## START Dataset extract
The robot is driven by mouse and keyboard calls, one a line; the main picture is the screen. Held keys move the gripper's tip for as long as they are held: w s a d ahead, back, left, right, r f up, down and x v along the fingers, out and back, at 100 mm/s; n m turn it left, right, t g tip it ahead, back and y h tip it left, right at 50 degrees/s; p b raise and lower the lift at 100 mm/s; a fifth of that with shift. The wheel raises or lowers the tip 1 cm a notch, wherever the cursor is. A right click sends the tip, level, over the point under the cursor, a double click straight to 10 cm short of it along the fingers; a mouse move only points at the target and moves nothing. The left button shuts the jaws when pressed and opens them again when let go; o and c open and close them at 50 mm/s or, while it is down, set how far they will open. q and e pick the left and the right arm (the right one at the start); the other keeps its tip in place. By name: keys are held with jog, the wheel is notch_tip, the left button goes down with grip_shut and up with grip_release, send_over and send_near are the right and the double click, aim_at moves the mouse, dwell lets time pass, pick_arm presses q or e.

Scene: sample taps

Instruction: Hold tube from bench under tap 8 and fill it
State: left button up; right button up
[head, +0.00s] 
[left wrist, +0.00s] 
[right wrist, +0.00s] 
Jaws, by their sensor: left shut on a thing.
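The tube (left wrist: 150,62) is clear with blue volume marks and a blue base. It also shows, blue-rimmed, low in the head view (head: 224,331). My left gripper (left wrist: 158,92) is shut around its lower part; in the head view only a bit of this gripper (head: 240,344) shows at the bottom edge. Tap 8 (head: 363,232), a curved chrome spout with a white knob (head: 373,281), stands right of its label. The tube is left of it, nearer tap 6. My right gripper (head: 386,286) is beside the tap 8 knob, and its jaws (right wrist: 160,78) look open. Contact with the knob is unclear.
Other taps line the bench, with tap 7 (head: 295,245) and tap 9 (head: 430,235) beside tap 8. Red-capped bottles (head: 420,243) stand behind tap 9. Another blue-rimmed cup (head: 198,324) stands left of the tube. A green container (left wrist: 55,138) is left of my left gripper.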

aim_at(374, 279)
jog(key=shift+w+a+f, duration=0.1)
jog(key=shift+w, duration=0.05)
## END Dataset extract
## The task
All lines from the one that contains "State: left button up; right button up" through the end of the material are to be quoted exactly, with both ends included.

## Exercise output
State: left button up; right button up
[head, +0.00s] 
[left wrist, +0.00s] 
[right wrist, +0.00s] 
Jaws, by their sensor: left shut on a thing.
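The tube (left wrist: 150,62) is clear with blue volume marks and a blue base. It also shows, blue-rimmed, low in the head view (head: 224,331). My left gripper (left wrist: 158,92) is shut around its lower part; in the head view only a bit of this gripper (head: 240,344) shows at the bottom edge. Tap 8 (head: 363,232), a curved chrome spout with a white knob (head: 373,281), stands right of its label. The tube is left of it, nearer tap 6. My right gripper (head: 386,286) is beside the tap 8 knob, and its jaws (right wrist: 160,78) look open. Contact with the knob is unclear.
Other taps line the bench, with tap 7 (head: 295,245) and tap 9 (head: 430,235) beside tap 8. Red-capped bottles (head: 420,243) stand behind tap 9. Another blue-rimmed cup (head: 198,324) stands left of the tube. A green container (left wrist: 55,138) is left of my left gripper.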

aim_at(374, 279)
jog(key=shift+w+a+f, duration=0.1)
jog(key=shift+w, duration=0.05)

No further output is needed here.